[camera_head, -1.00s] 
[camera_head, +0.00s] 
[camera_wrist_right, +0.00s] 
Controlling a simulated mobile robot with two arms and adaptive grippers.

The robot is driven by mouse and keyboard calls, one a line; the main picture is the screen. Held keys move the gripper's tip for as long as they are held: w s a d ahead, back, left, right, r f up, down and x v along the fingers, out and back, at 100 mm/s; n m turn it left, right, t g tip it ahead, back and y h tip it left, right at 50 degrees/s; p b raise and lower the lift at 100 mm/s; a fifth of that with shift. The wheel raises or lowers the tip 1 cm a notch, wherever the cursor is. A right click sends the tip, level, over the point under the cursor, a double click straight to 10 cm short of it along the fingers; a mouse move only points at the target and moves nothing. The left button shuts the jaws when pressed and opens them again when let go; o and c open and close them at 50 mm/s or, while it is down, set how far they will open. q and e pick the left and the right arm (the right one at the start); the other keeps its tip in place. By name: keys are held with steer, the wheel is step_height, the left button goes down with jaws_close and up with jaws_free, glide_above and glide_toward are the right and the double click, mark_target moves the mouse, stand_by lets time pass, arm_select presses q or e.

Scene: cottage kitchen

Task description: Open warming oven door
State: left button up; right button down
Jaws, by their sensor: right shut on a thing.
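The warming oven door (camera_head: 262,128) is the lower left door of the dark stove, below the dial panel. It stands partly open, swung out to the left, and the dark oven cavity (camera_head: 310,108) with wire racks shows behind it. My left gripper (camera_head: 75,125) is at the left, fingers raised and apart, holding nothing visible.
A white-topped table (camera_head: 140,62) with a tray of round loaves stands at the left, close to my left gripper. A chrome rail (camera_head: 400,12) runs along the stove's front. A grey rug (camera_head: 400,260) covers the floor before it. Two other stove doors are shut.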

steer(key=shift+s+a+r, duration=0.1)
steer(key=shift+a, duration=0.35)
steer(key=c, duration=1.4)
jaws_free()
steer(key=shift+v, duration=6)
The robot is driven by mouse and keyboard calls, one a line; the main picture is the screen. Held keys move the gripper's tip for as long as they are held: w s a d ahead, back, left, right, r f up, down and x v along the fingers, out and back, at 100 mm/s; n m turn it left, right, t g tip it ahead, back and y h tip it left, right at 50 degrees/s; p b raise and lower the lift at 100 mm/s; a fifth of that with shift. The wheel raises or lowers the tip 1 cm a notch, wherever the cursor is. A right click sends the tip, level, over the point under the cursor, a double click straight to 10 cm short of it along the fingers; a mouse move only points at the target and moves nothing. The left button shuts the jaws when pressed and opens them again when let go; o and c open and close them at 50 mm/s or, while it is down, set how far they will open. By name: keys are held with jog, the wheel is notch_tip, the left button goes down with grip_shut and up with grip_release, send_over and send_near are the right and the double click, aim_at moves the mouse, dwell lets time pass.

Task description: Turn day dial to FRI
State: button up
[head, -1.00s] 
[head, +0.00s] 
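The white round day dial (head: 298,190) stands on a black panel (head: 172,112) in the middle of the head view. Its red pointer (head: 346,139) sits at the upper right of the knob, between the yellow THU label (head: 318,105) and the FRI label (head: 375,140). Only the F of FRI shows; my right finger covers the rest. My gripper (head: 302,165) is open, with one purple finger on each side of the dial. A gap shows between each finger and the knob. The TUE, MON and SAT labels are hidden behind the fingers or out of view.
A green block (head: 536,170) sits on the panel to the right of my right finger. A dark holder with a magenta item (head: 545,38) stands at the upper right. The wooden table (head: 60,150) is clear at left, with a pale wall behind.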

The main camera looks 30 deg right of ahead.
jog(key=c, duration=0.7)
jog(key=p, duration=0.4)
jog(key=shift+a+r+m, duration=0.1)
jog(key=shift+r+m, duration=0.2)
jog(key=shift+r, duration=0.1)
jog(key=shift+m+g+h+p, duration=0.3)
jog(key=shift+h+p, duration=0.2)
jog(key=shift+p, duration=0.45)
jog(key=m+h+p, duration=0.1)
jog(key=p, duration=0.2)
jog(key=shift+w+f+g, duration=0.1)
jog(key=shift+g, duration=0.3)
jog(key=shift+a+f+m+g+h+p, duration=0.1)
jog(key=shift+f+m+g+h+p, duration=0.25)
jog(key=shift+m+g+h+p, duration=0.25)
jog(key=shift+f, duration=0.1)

### Short task
Say how many lines contain the string "description", giving nothing but the count.

### Solution to the problem
2